I need to change our data loads from full load into incremental and with this change we are going to rebuild whole ETL process.
Here’s how data source infrastructure looks like now:
We are having two production servers (for two different products), let’s say P1 and P2. On P1 our data sources are two databases: DB1 and DB2 located on the linked server S1. On P2 there is only one database DB3 on linked server S1. In the future there will be added another database DB4 for P2 and product P3 added. There are SQL views on server S1 presenting all of the data.
And our ETL:
Two different SSIS projects for P1 and P2, which actually differs only in connection strings. DB1 and DB2 merged by Union ALL SSIS component directly in Data Flow tasks. Currently SSIS packages are executing SQL queries stored inside tasks, change in ETL for P1 is results in redoing same change in ETL for P2. Data is loaded twice a day on P1 and every 5 minutes on P2, with data load everything is truncated and loaded into staging tables in both data warehouses.
Goal:
Our goal is to create one universal ETL process with parametrization that allows us to use DB3 when SQL is executed on server P2 and DB1+DB2 when it’s executed on server P1, with possibility to extend this to P3+DB4 and DB3. We’d also like to move SQL code from packages into Stored Procedures, so maintaining would be easier from developer perspective.

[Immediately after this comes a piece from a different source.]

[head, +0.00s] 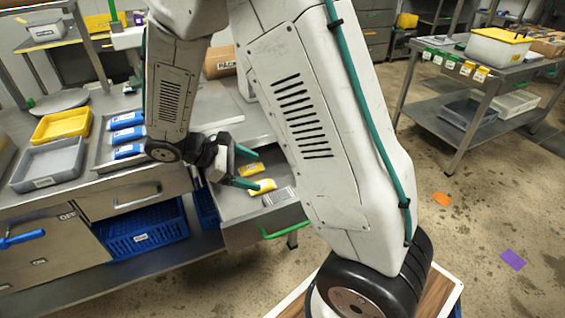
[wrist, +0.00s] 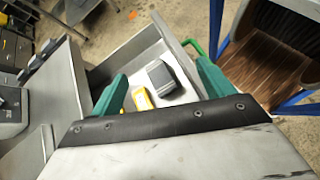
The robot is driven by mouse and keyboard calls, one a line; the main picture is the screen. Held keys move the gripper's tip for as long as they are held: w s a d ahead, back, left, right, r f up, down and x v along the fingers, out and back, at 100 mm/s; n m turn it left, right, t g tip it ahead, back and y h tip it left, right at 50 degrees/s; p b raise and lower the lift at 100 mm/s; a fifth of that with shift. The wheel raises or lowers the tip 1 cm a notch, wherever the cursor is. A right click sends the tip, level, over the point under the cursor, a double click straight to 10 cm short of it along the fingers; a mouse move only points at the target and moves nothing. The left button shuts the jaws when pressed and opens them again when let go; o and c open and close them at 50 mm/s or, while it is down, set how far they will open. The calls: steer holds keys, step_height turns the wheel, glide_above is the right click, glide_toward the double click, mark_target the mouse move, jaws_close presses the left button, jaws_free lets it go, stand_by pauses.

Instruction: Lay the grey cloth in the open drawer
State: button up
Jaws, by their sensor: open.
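The open drawer (head: 240,234) with a green handle sticks out below the counter in the head view. A small grey folded piece (head: 279,196), which looks like the grey cloth, lies in it near the front. In the wrist view it is a dark grey block with a pale edge (wrist: 161,76), lying on the drawer floor. My gripper (head: 256,170) is open over the drawer, teal fingers spread. In the wrist view the grey piece appears between the fingers, apart from both. I cannot tell the exact height of the gripper above it.
Two yellow packets (head: 252,169) lie in the drawer beside the grey piece. On the counter are a yellow tray (head: 62,124), a grey tray (head: 48,165) and several blue packets (head: 127,135). A blue crate (head: 147,236) sits below. Floor to the right is mostly clear.

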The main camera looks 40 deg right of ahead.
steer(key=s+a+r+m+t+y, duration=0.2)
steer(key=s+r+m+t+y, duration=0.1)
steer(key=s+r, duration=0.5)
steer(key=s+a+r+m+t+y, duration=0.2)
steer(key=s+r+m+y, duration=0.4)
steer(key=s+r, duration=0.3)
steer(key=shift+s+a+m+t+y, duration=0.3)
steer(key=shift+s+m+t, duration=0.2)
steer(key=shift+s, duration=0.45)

We also need to make ETL happen more often on P1 but at the same time we are not allowed to query whole dataset multiple times in short period on linked server this will be a problem on P2 once the dataset grows larger with time.
Things we want to avoid: Dynamic SQL.
What are the best practices to create incremental data loads and such parametrization in SSIS? We are in constant contact with developer responsible for server S1 and if we need any kind of view, he will be able to deliver it.